Rachel Wallace and Nicolas Dromard in "Mary Poppins" at the… (Disney/CML, Disney/CML )
No, that's not a UFO hovering over the Music Center. It happens to be Mary Poppins, who has glided back down to the Ahmanson Theatre on her miraculous umbrella for the return engagement of the relentlessly popular family musical based on the stories of P.L. Travers and the Walt Disney film.
Recently seen in pitched battle against some fictional bad guys at the opening ceremony of the London Olympics, Mary Poppins is never out of sight for long. What is the secret of her enduring charm? That is a question for a delightful little book, not a newspaper article. But permit me in the space I have to point out a tangy irony regarding the character's appeal: For all her crowd-pleasing clout, this supernatural nanny panders to nobody, including those who are paying her modest salary.
Infinitely lovable Julie Andrews wasn't the actress to reveal just how steely Travers' creation can be, even in a less Disney-fied movie than the 1964 classic with Dick Van Dyke. Self-governing to a fault, the literary Mary Poppins has a willful streak and bold tongue that would get most domestics thrown out on the front steps without a pence of severance. But then she's more than just a hired hand in the nursery. She's a flying societal corrective, more radical in her perspective on the shortcomings of middle-class life than most parents reading her tales at bedtime to their little ones might comfortably suspect.

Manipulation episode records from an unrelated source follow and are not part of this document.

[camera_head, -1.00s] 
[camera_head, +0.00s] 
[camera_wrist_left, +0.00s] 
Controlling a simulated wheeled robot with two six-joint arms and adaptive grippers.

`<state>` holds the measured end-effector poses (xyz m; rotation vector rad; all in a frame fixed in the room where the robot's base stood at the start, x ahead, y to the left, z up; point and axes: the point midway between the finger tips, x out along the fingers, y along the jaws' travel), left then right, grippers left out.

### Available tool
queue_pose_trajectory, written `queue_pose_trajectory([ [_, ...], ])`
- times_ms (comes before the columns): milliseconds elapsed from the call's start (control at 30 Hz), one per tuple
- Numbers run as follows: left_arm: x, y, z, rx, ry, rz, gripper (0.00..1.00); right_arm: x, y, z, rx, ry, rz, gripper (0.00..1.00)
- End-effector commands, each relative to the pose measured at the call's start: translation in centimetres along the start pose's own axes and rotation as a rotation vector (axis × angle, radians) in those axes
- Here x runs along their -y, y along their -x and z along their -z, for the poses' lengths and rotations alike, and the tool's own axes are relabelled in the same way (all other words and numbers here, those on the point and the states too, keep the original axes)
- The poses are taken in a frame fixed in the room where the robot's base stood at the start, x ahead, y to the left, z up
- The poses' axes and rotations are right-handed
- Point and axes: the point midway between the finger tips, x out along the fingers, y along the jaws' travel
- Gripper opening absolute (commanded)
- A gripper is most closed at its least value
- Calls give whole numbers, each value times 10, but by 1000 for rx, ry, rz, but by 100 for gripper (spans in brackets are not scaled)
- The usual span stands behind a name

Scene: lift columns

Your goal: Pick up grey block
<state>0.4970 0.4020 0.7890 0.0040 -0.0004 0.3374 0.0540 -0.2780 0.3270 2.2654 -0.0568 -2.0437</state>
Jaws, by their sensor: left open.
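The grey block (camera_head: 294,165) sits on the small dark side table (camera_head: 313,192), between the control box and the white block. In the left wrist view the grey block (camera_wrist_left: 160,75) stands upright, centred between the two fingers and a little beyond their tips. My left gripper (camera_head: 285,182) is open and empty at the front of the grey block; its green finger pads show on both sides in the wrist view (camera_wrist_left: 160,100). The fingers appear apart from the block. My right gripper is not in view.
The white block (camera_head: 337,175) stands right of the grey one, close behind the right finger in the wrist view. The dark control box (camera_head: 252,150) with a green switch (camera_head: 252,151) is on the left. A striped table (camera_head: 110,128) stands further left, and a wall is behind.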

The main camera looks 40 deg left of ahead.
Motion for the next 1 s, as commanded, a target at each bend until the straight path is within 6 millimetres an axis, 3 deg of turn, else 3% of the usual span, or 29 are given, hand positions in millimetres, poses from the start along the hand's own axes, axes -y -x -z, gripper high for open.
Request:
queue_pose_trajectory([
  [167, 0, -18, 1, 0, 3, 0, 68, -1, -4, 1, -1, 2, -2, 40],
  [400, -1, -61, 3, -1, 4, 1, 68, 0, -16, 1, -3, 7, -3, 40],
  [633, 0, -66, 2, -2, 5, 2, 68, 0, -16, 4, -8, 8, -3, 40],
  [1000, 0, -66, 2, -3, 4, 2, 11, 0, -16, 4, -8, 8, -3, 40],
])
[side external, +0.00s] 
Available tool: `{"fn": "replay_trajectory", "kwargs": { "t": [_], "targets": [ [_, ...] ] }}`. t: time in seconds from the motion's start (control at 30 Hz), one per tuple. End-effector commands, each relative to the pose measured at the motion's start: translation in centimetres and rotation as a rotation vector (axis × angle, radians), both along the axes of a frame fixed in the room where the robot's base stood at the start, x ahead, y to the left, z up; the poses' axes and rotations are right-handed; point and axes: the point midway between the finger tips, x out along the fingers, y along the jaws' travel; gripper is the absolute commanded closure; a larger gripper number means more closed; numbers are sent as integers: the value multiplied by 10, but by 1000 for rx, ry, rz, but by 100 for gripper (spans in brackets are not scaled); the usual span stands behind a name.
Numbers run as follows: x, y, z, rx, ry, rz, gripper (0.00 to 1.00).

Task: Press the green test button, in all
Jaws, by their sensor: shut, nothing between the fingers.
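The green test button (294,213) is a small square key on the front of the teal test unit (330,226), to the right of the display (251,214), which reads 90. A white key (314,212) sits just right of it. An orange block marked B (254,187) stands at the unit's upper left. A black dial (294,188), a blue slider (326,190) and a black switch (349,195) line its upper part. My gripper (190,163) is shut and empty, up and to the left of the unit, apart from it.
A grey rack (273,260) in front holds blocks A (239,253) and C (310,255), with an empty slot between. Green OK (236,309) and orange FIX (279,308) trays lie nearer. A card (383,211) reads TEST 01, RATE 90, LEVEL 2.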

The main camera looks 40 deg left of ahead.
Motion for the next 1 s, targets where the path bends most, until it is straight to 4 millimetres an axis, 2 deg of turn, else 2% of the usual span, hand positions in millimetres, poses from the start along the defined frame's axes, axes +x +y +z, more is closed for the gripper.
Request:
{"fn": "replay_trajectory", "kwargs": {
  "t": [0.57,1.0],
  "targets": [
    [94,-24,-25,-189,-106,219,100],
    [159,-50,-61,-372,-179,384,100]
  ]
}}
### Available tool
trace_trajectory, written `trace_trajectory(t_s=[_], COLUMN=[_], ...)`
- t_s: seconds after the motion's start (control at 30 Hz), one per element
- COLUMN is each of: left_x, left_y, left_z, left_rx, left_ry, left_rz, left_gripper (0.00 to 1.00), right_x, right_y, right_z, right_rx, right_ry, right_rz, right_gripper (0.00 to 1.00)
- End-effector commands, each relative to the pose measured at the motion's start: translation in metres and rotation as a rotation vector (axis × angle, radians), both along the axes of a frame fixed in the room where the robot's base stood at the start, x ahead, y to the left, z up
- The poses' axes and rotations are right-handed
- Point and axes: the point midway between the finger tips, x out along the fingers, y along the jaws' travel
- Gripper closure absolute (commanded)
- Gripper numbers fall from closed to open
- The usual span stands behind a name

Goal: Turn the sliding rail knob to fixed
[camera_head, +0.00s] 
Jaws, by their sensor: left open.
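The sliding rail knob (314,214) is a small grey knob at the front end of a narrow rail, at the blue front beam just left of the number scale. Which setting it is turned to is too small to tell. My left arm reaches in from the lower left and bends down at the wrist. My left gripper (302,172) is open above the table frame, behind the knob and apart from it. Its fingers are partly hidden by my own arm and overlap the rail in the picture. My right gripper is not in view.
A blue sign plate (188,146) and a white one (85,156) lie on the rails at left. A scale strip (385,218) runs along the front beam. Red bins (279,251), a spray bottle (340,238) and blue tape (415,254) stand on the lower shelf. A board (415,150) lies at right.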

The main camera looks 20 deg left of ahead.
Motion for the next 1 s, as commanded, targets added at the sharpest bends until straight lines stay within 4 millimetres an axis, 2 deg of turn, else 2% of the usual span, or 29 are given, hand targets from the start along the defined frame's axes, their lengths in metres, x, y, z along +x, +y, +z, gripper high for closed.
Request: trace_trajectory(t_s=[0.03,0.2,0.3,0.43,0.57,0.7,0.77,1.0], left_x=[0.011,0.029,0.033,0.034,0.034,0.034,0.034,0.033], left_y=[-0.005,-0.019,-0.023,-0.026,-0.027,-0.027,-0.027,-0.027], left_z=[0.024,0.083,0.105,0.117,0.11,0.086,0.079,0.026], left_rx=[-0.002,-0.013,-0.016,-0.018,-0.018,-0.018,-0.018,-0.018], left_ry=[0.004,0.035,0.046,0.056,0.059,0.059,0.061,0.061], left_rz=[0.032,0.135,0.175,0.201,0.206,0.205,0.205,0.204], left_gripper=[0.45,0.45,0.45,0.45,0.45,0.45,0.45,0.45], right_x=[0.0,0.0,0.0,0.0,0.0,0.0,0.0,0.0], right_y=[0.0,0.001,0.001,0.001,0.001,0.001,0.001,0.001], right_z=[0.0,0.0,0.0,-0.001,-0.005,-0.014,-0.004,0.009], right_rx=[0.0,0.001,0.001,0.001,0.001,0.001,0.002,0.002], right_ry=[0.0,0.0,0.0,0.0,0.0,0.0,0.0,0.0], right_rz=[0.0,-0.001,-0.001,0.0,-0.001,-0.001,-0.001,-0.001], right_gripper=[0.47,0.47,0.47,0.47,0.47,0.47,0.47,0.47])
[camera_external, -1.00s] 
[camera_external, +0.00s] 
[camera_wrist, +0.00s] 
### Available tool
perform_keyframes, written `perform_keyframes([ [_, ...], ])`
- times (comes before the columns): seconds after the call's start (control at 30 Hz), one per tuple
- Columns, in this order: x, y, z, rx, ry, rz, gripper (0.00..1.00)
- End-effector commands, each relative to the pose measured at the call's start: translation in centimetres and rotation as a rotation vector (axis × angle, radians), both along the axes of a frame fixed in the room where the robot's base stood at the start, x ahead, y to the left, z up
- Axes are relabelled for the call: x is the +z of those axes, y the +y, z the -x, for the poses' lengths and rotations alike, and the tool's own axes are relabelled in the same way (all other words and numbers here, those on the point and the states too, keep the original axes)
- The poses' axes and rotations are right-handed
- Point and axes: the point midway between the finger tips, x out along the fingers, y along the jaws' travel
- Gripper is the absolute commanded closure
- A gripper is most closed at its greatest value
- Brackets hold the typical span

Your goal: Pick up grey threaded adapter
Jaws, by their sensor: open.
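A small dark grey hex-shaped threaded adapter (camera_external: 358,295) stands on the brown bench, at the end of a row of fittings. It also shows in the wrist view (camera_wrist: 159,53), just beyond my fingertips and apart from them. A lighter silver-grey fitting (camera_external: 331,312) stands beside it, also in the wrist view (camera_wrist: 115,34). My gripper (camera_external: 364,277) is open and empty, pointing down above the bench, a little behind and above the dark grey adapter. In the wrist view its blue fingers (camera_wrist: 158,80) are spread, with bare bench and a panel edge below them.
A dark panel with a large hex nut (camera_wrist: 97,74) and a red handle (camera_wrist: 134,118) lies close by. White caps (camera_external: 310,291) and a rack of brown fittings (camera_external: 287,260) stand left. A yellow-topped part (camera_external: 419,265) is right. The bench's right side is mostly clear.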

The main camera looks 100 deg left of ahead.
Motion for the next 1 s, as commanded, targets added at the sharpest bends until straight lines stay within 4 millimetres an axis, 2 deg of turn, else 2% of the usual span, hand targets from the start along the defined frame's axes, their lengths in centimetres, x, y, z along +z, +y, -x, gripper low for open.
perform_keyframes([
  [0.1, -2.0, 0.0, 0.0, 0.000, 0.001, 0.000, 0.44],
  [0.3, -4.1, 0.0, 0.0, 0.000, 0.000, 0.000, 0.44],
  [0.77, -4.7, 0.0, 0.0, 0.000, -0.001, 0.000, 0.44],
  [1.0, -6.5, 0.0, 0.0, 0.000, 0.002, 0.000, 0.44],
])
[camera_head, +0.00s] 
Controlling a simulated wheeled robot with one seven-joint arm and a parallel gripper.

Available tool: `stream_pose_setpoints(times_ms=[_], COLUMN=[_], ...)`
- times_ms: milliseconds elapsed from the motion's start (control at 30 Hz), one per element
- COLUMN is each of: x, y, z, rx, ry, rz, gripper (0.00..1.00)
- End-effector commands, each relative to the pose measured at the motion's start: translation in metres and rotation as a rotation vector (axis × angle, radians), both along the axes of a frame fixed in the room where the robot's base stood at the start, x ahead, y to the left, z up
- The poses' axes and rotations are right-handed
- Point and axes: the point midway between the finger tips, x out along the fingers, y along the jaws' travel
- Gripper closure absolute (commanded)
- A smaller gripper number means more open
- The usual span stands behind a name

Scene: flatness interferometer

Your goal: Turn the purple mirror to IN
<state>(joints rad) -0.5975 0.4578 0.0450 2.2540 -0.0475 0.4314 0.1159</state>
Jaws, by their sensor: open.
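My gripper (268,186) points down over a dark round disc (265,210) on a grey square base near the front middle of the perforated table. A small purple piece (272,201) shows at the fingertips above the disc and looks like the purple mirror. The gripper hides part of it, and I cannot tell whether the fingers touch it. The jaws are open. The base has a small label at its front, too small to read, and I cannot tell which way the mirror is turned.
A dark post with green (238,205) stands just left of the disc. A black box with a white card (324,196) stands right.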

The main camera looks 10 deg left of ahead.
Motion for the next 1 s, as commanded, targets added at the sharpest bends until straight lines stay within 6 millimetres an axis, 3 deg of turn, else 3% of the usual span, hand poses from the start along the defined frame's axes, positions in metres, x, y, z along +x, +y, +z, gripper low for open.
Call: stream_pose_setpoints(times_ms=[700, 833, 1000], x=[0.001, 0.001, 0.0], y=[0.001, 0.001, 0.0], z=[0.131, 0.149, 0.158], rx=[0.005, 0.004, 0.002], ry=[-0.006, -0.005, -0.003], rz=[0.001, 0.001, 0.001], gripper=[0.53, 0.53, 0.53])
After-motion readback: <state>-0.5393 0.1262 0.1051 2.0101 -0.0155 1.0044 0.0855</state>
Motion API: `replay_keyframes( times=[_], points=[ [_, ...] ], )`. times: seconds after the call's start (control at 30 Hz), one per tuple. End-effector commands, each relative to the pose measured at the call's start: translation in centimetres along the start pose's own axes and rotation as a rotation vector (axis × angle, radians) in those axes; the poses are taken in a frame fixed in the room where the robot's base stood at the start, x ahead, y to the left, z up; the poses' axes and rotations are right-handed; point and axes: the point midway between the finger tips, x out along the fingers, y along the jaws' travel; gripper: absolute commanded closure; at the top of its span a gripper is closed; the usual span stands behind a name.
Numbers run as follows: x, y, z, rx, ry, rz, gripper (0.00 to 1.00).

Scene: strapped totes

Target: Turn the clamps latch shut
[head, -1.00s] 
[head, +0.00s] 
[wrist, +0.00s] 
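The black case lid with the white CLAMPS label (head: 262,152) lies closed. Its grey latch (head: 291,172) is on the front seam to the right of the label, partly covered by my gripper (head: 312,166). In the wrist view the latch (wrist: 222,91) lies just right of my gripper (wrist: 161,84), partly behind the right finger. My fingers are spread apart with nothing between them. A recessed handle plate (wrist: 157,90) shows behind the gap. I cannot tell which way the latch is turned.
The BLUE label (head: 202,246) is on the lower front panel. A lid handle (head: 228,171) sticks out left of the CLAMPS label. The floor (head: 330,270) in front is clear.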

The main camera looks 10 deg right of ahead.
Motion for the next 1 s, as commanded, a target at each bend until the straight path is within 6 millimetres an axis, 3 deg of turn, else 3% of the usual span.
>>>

Watch her at the Ahmanson, in a confident, charismatic performance by Rachel Wallace, dismantle the faltering world around her only to remount it on more solid footing. No institution — be it the bank where Mr. Banks works or the home where his children run roughshod over their previous nannies and his wife frets over his impatient temper — is safe from her critical gaze.
Patriarchy, snobbery, the plight of the working class, even the financial system itself — Mary Poppins scans the full panoply of her society's ails and finds one common theme: our forgotten common humanity. Like a good psychoanalyst, she doesn't identify the misplaced emotion but provides instead, in her distantly nurturing way, an opportunity for her charges, young and old alike, to feel it.
Even language gets deconstructed by this human X-ray machine in the "Supercalifragilisticexpialidocious" number, which might have been written by the Swiss linguist Ferdinand de Saussure, whose work exposed the arbitrary relationship of sign and signifier. Or as Mary Poppins more playfully puts it: "And where do you think words came from in the first place? Somebody had to make them up."
A post-structuralist Mary Poppins? The vaults of academic libraries are no doubt lined with dissertations on the subject.
Julian Fellowes' book for this musical version tries to restore some of the character's sharper edges. There's something unyielding about this strange woman who flies into the lives of the Banks family on Cherry Tree Lane like a bird that chooses to grace you with its song but leaves once its intuitive melody has come to an end.
"How long will you stay?" young Jane asks after a glorious outing in the park, where statues sprang to life. "You won't leave us, will you, Mary Poppins?" seemingly younger Michael wonders, never wanting the enchantment to end.
"I'll stay until the wind changes," Mary Poppins replies in words that could serve as the epigraph to the series of books recounting her adventures. Child psychologist Bruno Bettelheim taught us to become more attuned to the darker currents of fairy tales, and the "Mary Poppins" saga is one that speaks directly to the unconscious fears of loss that are a function of our helpless dependency at birth.
The Australian-born Travers, who came into her own in England, suffered the early death of her father, a tragedy that was compounded by her erratic, ill-equipped mother. If philosophy is born out of wonder, the wonder of children's literature seems to be born out of something somberly philosophical.
Directed by Richard Eyre and co-directed and choreographed by Matthew Bourne, this musical strikes a compromise between Travers' vision and the Disney movie. An effervescent sentimentality ensues when the cast is singing and dancing, but otherwise Mary Poppins is permitted to pursue her child-care duties without many touchy-feely flourishes.
When I first encountered this production in London, the bewitching protagonist spoke in almost robotic tones devoid of superficial affection. The American version has softened her nature. Yet if Mary Poppins' heart is noticeably warmer, it's still under the firm control of her cool mind.
This touring production isn't quite as fresh as when it appeared at the Ahmanson in 2009. The staging has that jobbed-in feeling that makes it easy to envision a list in which cities get crossed out one by one by a burly roadie.
Still, the spectacle, featuring a few aeronautic effects that are sure to set loose stomach butterflies, is captivating enough to prevent most tykes from hollering out "Is it over yet?" as one young fellow did close to the end of what is undeniably an overlong show. It certainly helps that Wallace's Mary Poppins and Nicolas Dromard's Bert, the vivaciously dancing chimney sweep and street artist, are such excellent company.
All of this is predicated, of course, on Travers' singular creation, that mystical nanny who's still instructing us on how to live with more color and kite-flying. And who sagely reminds us that fictions needn't be ingratiating to be embraced by generations.